1. Vésperas de seu aniversário. Pergunto se gostaria de receber uma Bíblia nova. Algo assim. Pedi sugestão. Ele disse preferir presentes líquidos e certos. Vermelho ou preto?, quis saber. Falou da escravatura. Dos negros que sofriam. Entendi. E, dia seguinte, cheguei lá com um Johnnie Walker black. O pastor gostou. Muito.

2. Conversa em frente à sua casa, numa festa da Vitória Régia. Minha filha Luciana, ainda pequena, e fascinada por sua conversa, disse: “Arretado, padre”. A repreendi: “Lulu, palavras como essas não podem ser ditas a um pastor”. E Luciana, inocente, perguntou a ele: “Arretado pode, padre Edwaldo?”. O pastor coçou a cabeça, pensou um pouco e respondeu: “Pode arretado, merda, bosta, porra e puta que o pariu”. Após o que completou, rindo: “Mas só pode isso, ouviu. Se passar daí, minha filha, é pecado”.

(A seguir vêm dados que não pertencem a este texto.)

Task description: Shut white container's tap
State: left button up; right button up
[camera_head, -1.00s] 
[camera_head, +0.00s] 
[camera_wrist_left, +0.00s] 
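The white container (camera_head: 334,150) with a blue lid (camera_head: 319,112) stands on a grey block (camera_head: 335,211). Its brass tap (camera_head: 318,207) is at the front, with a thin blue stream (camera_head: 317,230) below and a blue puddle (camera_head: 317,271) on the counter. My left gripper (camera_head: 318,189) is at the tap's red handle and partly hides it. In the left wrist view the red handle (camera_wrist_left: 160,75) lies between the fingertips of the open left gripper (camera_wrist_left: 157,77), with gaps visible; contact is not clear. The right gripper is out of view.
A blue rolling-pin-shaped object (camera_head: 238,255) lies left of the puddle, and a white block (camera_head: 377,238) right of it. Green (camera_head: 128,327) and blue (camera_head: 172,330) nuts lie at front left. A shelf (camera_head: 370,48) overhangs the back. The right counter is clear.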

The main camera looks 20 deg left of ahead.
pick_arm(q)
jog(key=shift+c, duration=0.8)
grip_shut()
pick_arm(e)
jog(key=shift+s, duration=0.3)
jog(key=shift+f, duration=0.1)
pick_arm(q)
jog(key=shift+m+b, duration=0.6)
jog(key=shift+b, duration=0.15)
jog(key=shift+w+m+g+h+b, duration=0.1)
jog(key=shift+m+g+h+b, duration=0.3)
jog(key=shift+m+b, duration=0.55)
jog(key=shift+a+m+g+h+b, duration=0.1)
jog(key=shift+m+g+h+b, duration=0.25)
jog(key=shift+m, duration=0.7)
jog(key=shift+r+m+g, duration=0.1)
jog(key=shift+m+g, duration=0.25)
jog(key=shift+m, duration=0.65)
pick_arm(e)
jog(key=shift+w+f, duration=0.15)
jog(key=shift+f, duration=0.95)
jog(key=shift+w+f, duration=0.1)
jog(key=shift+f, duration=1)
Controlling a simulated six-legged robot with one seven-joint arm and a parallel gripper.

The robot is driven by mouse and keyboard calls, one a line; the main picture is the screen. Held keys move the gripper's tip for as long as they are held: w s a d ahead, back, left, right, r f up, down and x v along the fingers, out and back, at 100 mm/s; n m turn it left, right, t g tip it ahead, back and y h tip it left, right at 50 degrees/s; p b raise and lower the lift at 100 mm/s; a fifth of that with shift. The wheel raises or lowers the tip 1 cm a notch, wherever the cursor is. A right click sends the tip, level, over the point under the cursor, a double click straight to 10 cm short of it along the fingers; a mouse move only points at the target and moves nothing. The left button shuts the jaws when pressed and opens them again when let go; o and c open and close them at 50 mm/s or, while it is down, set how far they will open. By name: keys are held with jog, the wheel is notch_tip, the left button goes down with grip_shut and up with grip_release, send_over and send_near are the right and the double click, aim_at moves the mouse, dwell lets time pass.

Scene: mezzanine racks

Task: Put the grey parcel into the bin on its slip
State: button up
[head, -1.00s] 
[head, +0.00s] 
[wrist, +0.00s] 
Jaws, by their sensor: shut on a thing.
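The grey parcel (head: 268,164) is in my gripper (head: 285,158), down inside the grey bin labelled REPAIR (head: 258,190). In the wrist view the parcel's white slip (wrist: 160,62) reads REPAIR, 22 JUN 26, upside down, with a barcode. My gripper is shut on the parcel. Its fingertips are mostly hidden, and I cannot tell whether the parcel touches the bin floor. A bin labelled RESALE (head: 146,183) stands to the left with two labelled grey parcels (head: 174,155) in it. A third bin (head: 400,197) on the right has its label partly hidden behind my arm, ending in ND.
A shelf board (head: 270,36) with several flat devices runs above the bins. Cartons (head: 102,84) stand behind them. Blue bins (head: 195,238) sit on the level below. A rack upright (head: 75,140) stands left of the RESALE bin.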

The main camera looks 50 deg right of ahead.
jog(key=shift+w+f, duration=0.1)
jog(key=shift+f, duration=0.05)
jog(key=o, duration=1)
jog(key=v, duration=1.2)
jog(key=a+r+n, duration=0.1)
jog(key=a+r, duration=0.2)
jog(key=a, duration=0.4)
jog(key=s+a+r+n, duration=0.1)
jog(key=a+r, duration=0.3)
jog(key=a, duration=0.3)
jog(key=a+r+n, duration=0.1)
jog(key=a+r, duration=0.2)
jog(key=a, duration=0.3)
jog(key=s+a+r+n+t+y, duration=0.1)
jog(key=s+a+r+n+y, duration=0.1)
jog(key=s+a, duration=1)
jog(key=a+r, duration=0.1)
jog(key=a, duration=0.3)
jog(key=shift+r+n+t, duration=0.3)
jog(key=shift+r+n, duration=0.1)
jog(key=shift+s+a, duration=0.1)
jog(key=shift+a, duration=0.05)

3. Com frequência almoçávamos, domingo, no restaurante Nez. Praça de Casa Forte, quase vizinho à sua casa. Junto com o padre João Pubben, da Igrejinha das Fronteiras. Hoje na Holanda. Abraços, Joãozinho. Conversávamos sobre a convivência entre visões de mundo diferentes, na Igreja. Intimistas, preocupados com uma diocese mais voltada para o espírito. E aqueles da Teologia da Libertação, mais atentos às carências sociais do seu rebanho. O garçom veio à mesa. Apontei os pratos e perguntei a padre Edwaldo: “O senhor é carne ou peixe”. O pastor, percebendo a malícia nas palavras, respondeu: “Os dois, José (assim me chamava). Os dois”. Após o que deu aquele riso gostoso.

4. No meio de uma conversa, perguntei a padre Edwaldo se existe algum “Santo Edwaldo” na Igreja Católica. Ele respondeu protocolarmente, sem atentar na homenagem por trás das palavras, apenas que “Não”. Depois, pensou melhor e completou: “Ainda não, José. Ainda não”. Risos gerais.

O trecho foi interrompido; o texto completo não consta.